### STORED DATA
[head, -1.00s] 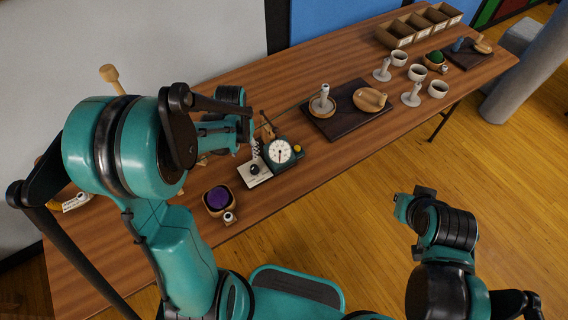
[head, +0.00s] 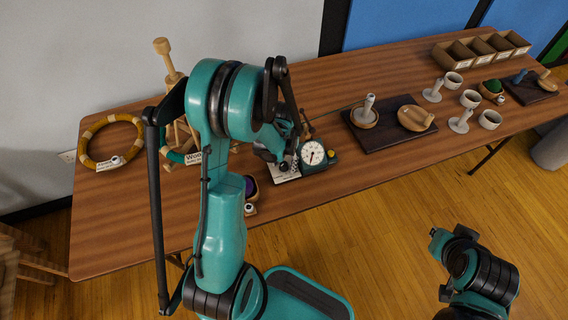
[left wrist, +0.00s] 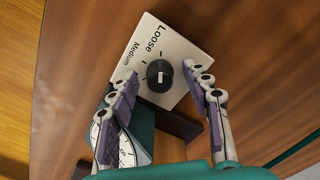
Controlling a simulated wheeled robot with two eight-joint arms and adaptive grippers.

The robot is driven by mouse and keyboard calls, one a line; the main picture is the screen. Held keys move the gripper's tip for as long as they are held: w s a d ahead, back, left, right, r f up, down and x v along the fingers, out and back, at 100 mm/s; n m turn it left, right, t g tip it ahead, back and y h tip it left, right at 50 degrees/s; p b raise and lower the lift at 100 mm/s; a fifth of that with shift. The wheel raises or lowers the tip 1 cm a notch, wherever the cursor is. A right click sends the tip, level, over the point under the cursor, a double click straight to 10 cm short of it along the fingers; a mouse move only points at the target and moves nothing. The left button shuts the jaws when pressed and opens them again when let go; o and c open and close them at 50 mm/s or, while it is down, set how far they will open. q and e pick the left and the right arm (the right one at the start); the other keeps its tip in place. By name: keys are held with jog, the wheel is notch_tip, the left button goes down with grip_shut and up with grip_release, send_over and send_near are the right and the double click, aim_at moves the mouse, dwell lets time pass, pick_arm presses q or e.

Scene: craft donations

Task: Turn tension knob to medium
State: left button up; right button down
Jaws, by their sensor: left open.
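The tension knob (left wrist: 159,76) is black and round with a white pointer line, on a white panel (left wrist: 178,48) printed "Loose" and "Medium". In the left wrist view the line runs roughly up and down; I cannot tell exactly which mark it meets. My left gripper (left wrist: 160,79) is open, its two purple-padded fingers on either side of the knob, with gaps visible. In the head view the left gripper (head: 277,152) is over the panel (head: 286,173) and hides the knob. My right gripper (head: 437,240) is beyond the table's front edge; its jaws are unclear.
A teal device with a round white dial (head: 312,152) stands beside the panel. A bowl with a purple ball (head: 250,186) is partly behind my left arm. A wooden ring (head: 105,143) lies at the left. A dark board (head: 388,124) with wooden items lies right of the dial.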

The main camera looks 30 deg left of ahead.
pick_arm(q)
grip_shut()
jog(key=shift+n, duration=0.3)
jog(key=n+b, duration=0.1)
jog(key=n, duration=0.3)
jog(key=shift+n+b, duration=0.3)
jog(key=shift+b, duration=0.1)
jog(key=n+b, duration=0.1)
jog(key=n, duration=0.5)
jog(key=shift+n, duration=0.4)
######
### STORED DATA
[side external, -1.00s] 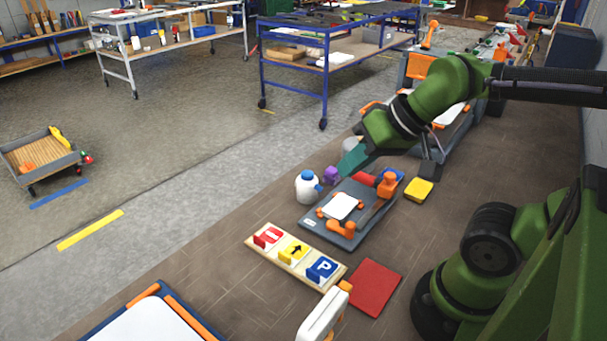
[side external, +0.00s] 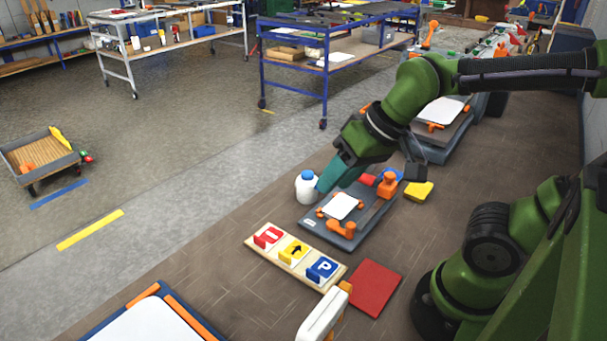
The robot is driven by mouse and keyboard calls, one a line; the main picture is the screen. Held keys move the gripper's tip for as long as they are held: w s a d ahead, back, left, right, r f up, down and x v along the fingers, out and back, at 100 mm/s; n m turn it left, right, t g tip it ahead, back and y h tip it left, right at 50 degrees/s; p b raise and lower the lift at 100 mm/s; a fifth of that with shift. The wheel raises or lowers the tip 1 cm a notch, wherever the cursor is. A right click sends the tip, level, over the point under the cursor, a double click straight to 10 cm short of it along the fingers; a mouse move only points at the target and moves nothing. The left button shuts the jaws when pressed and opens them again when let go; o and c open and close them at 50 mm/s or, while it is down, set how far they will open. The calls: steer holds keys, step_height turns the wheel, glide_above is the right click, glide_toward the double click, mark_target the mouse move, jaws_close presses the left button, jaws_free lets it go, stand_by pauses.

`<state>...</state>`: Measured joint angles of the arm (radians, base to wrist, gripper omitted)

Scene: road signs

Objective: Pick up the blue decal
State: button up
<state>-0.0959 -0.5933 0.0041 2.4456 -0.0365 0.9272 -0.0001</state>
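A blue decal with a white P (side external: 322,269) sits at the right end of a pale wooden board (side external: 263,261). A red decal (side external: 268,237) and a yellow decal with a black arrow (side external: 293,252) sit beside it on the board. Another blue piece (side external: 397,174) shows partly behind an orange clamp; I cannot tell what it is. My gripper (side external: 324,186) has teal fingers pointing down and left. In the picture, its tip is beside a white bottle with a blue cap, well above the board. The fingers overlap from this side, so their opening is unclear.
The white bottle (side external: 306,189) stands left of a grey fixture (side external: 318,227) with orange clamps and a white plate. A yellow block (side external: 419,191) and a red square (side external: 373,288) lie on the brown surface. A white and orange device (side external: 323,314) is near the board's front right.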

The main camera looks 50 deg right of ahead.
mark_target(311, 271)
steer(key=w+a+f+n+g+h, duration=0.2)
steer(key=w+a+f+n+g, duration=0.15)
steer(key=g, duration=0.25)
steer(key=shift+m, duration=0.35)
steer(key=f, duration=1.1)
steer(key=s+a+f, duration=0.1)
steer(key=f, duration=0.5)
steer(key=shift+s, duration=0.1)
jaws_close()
######
### STORED DATA
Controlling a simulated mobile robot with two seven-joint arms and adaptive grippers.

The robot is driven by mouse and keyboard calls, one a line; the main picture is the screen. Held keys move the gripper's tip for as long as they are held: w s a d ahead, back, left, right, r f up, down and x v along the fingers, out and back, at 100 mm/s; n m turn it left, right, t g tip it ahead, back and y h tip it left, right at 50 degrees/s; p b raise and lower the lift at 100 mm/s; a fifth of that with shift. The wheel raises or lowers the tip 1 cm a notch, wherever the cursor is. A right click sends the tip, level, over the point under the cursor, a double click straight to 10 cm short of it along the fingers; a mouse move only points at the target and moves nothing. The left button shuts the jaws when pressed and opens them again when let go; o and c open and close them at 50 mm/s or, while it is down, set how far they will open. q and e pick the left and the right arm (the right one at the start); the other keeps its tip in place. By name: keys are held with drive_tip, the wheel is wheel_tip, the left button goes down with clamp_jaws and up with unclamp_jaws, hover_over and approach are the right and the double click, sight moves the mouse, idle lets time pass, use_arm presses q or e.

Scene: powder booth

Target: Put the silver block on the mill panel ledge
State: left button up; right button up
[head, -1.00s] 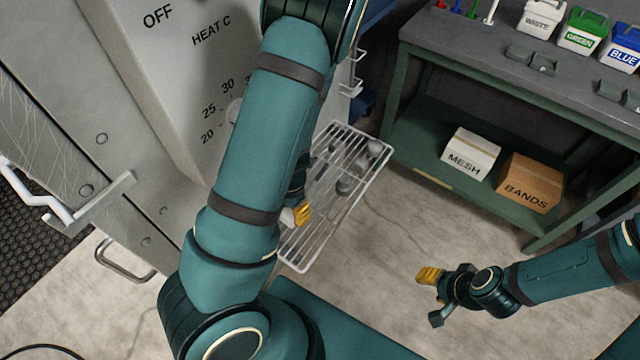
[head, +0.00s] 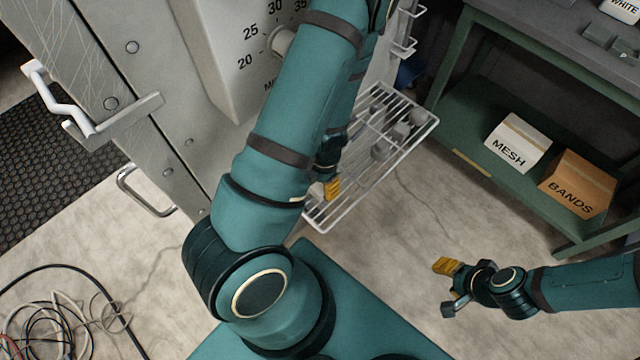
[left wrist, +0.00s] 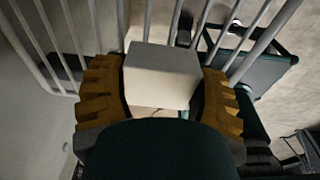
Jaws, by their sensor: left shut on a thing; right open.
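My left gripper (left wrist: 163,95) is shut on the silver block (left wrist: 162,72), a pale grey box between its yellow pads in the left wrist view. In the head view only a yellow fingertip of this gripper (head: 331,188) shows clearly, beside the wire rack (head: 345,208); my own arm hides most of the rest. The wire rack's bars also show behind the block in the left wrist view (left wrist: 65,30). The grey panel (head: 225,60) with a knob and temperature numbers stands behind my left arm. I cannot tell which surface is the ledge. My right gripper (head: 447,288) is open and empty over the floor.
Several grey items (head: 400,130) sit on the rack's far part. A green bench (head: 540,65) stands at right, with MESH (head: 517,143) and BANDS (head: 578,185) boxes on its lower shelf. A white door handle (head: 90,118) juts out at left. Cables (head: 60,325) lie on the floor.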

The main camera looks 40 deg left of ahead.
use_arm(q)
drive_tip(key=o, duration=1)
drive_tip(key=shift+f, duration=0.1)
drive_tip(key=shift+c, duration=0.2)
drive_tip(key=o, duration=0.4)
######
Go through the records above and copy every line with the word "simulated".

• [REPLY TO THE TASK]:
Controlling a simulated wheeled robot with two eight-joint arms and adaptive grippers.
Controlling a simulated mobile robot with two seven-joint arms and adaptive grippers.

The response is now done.